Once you are willing to kindly and compassionately meet yourself where you are, options open to you. You can make a plan. Get support. Figure out a way to move forward, step by baby step if needed.
Walking the Talk
Even writing this post is a way for me to more fully embrace my resistance around these lives. To out myself to myself and to you about how hard doing them is. The stress level. The heavy lift. The potency of my inner monologue.
Basically, to walk the walk that I talk.
I know when writers come into my program, and we get into the specifics of their resistance—to the charge and potency of it—that it is no small thing I am suggesting they do. To really turn, face, and own and embrace their resistance. I don’t ask writers to do tough moves that I wouldn’t do myself.
Some of us struggle with resistance to the query process. Some of us struggle with getting the words down in the first place. Some of us struggle with revisions. Or building the author platform. . . . The list is pretty much endless about where resistance might show up for us on the writing adventure.

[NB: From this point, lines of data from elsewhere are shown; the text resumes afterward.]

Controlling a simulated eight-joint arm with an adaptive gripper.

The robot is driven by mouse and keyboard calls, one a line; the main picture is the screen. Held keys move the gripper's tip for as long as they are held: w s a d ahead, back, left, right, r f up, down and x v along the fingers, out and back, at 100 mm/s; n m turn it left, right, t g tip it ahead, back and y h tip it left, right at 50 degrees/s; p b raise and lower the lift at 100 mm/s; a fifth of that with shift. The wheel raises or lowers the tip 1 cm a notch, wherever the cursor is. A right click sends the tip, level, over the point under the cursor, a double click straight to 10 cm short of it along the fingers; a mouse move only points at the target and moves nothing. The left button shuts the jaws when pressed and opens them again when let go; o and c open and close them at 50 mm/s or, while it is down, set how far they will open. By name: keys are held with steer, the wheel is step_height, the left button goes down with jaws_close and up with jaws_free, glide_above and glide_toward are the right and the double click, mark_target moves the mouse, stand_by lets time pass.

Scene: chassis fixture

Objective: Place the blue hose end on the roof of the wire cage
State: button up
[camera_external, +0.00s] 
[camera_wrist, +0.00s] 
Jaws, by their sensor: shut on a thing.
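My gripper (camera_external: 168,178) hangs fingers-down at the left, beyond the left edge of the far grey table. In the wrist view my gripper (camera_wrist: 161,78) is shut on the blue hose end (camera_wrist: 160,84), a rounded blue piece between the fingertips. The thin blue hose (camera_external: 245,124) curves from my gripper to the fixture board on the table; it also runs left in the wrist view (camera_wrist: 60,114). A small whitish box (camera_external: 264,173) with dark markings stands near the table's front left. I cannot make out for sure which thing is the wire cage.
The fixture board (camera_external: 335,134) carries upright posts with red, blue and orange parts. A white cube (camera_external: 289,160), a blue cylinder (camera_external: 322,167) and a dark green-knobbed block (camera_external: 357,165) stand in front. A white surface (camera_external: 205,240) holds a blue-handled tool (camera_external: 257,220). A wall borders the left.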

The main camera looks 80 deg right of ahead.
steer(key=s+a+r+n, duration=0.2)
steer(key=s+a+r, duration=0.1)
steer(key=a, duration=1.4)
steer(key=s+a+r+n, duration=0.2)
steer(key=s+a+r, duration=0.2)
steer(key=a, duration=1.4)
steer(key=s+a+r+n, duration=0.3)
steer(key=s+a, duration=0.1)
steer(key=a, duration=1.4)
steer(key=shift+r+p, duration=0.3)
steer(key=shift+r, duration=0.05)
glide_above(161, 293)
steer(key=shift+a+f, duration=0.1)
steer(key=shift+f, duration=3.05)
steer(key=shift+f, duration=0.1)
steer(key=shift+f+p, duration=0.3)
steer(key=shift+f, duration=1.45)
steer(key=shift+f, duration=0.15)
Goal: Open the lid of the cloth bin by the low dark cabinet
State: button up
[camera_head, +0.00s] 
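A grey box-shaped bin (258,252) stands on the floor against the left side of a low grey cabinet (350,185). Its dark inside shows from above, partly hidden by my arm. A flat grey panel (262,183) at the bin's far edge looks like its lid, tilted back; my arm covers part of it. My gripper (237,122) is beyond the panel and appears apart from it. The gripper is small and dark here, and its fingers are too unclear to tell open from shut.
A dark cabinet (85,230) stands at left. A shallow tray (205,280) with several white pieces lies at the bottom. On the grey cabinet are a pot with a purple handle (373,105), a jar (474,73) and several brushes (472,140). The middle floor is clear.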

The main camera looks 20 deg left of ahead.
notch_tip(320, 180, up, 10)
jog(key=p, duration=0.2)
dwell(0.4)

And, yes, you want to TCB, take care of business anyway. But attempting to ignore resistance—usually with a lot of inner critic harshness—just further keeps you in polarization with that point of block, fear, and frustration.
Embracing the resistance undercuts its charge. Perhaps not immediately. But it will happen. I know if I keep doing these lives, keep meeting myself where I am, then it will get easier. And someday I will write a post of how I move beyond this thing.
Perhaps 76 days from now. Perhaps sooner. Perhaps later. No matter the actual time it takes me to get there, I am in—resistance and all—to figure this out. To reach more writers. To keep doing this thing “badly” until I do it better. But it felt important to capture the dancing with resistance when it still has massive potency, so you see the process in action.
Not just when I am on the other side.
This is a big part of taking care of business on the writing adventure. Embracing your resistance and doing the thing that scares you anyway. With power. With kindness.
So today, much respect to you and to your resistance. You’ve got this!